STATED EXERCISE: From the listing below, return each line that includes "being".

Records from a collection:
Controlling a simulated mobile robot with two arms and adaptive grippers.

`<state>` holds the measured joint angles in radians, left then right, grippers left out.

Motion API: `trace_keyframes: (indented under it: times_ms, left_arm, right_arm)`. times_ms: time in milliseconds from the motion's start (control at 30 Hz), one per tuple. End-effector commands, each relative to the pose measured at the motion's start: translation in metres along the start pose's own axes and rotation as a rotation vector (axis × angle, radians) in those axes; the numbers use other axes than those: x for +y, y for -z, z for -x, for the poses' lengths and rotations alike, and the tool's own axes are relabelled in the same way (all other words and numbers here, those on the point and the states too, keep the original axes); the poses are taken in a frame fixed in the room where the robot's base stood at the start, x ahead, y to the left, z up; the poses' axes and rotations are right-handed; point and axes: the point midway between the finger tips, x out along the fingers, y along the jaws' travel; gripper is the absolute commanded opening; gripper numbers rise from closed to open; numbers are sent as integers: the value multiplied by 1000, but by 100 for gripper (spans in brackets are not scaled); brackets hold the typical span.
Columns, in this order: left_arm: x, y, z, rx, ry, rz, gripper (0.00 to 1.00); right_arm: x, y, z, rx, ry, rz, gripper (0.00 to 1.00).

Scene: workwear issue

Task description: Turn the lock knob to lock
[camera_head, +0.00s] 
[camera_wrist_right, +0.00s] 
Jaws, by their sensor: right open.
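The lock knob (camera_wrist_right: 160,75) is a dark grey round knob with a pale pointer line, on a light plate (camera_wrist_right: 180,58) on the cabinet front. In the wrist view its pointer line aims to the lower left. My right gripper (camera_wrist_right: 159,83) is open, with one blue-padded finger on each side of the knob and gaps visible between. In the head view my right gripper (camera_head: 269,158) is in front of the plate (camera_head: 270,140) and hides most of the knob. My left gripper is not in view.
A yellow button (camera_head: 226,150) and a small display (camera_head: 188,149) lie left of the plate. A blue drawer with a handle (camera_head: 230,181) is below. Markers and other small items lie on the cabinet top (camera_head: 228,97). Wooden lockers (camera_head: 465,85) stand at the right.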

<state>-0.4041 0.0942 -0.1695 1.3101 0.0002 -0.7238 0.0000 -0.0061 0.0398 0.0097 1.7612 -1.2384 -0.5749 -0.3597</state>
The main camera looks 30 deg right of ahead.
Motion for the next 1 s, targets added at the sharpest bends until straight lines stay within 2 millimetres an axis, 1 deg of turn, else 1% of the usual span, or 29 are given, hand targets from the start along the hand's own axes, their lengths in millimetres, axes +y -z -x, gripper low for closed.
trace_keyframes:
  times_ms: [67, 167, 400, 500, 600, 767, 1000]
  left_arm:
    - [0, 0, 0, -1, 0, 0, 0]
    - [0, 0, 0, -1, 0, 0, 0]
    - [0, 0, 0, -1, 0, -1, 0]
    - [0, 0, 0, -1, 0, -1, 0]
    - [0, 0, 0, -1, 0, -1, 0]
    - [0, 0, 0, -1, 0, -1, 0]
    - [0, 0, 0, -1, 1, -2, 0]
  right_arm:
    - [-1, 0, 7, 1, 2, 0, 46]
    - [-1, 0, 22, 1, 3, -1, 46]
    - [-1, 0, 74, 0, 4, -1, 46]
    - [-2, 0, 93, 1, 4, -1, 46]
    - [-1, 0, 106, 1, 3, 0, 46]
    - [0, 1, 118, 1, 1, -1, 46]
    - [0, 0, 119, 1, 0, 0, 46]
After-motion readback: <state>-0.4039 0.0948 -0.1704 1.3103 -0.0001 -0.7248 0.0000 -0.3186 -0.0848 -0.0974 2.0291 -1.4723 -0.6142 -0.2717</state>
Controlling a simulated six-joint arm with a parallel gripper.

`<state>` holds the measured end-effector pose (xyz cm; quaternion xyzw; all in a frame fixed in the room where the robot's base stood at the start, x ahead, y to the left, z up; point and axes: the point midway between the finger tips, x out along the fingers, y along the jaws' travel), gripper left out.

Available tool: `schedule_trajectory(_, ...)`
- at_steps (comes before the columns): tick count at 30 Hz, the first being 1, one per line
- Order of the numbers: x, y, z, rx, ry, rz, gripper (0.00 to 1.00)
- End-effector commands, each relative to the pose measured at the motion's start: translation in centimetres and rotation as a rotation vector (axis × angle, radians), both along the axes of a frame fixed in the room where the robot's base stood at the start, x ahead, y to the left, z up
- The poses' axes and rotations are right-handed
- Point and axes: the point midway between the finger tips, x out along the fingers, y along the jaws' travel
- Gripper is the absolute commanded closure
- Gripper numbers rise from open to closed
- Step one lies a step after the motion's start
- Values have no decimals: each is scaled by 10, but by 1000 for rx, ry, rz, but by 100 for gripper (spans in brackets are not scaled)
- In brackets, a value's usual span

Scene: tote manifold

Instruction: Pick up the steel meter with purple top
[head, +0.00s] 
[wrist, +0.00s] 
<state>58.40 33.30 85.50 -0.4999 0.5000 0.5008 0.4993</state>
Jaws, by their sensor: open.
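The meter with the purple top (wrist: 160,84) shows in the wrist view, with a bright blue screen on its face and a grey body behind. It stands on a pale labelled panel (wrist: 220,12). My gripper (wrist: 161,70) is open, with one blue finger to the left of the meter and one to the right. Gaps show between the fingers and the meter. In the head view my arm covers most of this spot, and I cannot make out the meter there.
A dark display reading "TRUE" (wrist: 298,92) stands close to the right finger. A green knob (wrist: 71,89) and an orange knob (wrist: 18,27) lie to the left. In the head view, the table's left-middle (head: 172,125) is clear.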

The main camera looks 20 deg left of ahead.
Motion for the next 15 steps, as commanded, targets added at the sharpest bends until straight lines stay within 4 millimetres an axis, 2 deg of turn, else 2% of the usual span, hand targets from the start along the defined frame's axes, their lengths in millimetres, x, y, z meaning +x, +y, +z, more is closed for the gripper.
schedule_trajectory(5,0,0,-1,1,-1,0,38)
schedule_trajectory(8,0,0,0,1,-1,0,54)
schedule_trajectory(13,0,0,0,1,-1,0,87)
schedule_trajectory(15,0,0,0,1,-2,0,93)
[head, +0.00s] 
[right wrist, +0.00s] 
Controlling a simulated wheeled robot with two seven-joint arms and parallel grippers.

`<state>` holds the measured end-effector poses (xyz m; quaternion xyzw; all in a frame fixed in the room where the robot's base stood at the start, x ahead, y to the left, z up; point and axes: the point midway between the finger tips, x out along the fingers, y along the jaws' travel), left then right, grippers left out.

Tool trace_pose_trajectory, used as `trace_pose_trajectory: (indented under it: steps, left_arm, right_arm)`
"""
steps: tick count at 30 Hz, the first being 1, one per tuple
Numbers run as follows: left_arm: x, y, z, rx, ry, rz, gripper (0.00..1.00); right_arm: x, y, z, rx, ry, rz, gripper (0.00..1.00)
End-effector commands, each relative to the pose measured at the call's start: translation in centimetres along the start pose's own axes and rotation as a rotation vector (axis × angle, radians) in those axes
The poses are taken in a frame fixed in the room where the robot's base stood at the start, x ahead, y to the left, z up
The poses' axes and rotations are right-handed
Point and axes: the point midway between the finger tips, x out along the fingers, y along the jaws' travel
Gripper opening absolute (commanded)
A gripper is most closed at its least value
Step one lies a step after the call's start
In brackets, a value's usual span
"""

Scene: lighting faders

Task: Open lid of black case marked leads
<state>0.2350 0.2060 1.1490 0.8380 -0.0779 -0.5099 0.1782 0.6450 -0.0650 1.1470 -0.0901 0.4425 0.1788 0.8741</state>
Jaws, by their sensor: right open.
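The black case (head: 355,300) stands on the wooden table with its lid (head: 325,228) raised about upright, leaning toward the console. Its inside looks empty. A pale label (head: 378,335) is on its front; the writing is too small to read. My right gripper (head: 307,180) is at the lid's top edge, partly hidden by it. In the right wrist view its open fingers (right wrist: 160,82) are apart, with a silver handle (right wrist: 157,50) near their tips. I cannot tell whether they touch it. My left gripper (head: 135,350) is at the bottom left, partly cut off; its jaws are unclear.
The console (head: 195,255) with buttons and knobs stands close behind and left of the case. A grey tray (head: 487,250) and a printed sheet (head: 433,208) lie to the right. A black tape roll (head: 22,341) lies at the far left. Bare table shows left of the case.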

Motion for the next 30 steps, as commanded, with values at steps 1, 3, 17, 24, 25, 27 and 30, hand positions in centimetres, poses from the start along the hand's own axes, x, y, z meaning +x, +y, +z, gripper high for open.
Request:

TASK RESULT:
- at_steps (comes before the columns): tick count at 30 Hz, the first being 1, one per line
steps: tick count at 30 Hz, the first being 1, one per tuple

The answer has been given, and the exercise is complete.